Despite a start of season below expectations, Spanish hotels in the main holiday destinations are not lowering prices.
Turkey’s recovery this last year places it as a strong competitor for Spain. Its main attraction, sun and beach, and its considerably cheaper accommodation prices, are causing a bookings outflow by the traditional source markets in Europe: United Kingdom and Germany, that register increases of more than 80% for some areas of the Turkish coast.
The growing concern of the Spanish hotel industry towards the slow season start and the low sales volume so far, has become these days the main topic of debate of the Spanish coast destinations.
An analysis elaborated by Mabrian Technologies through its Tourism Intelligence platform, analyses the impact of this situation on the prices offered by Spanish hotels in the country’s main holiday destinations for the high season. For this, the prices of 2,130 hotels offered in OTAs have been monitored, for stays between 15th June and 15th September searched three months in advance.
This platform registers and compares accommodation prices for a specific destination’s hotels, differentiating by categories and different advance sections in bookings (three months before, a month before, two weeks before, etc.). By doing so, they manage to establish a temporal price evolution in comparison to other destinations, and configure diversion alerts in order to help their clients react quickly to market changes. This information is also compared to the evolution of travel intention and searches for the destination, to enrich the analysis and support the pricing strategy and the RMS.
For the study, hotel prices have been taken for Costa Brava, Costa Blanca, the Balearic and Canary Islands, in comparison with Antalya and Marmaris, two of the most important coastal tourist areas of Turkey.
As can be clearly seen in the graphic comparison, hotels on the Turkish coast offer significantly lower average prices, with differences that reach up to 73% in the 3-star category, compared to the prices offered in the Balearic islands.
In terms of national destinations, the Balearic islands shows the highest prices in all categories, while the remaining destinations alternate their positions in the average prices ranking in each category. The 3-star category displays the most price disparity, showing differences of up to 50% between destinations such as the Canary and Balearic Islands.

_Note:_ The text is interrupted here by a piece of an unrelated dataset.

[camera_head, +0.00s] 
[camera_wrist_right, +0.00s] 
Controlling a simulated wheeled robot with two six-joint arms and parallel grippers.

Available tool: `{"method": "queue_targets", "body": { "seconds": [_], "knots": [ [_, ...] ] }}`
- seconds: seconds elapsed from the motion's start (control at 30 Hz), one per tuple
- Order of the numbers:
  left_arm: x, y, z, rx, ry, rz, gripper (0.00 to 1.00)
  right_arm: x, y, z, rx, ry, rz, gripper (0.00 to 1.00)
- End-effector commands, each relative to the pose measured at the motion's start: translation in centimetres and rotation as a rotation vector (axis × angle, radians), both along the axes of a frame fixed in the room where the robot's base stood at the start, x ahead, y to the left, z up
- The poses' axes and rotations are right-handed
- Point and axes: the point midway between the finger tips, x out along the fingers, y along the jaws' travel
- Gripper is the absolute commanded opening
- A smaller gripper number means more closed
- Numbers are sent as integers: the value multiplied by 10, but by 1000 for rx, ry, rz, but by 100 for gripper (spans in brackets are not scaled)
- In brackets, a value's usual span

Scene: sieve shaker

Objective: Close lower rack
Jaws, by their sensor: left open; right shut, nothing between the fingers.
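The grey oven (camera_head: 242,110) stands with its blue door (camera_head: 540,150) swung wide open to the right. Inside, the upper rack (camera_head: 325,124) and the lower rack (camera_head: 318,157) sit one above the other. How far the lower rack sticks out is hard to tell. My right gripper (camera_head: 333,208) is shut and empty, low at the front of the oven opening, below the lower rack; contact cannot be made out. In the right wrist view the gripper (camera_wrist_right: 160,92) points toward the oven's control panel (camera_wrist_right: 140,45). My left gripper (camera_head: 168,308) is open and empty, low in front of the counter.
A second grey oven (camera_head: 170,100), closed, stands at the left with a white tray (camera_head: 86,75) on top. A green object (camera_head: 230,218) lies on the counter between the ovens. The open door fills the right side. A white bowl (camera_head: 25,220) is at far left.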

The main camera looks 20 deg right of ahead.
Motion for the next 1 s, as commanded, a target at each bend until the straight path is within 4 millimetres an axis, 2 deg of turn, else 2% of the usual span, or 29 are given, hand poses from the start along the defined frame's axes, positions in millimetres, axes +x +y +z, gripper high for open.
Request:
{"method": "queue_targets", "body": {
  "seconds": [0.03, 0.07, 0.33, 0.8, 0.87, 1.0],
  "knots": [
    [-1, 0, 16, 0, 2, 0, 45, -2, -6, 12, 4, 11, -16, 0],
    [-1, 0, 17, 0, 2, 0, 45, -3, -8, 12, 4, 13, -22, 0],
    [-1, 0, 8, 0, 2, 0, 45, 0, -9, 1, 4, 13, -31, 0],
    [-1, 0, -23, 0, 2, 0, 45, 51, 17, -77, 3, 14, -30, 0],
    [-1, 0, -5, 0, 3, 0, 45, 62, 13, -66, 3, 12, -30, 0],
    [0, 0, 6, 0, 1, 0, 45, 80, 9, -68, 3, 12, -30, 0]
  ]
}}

With respect to 2017, no significant variation in the prices offered during the high season was detected in these Spanish destinations. This seems to indicate that hoteliers rely on recovering occupation without having to lower prices. In fact, 3-star hotels show an average increase of around 4%. 4-star establishments are stable (-0.5%), while the 5-star ones show more disparity, with an average fall of 3.67%.
To supplement the analysis, with the help of Mabrian’s platform, an analysis of the satisfaction towards hotel services in these destinations has also been carried out, through the analysis of over 429,744 hotel reviews from the main review portals (TripAdvisor and Booking) between 15th June 2017 and 15th June 2018.
The Hotel satisfaction Index (HSi) is obtained through the semantic analysis of the text in the reviews through Natural Language Processing and Artificial Intelligence techniques. These techniques extract the sentiment and measure the user’s satisfaction level with the hotel in general, and specifically with the different services that compose it.
By analysing this comparison we see how, despite the considerable differences in prices on offer, Turkish destinations offer very competitive satisfaction levels and, in some cases, higher than the leading Spanish destinations. It is only in the 5-star category that Spanish destinations show a competitive advantage.
This knowledge paired with the correct analysis of available data with the help of tools such as Mabrian’s, enable hoteliers and destination managers to monitor the market evolution in a global way, discover weaknesses and opportunities, and make operative and strategic decisions in an agile manner.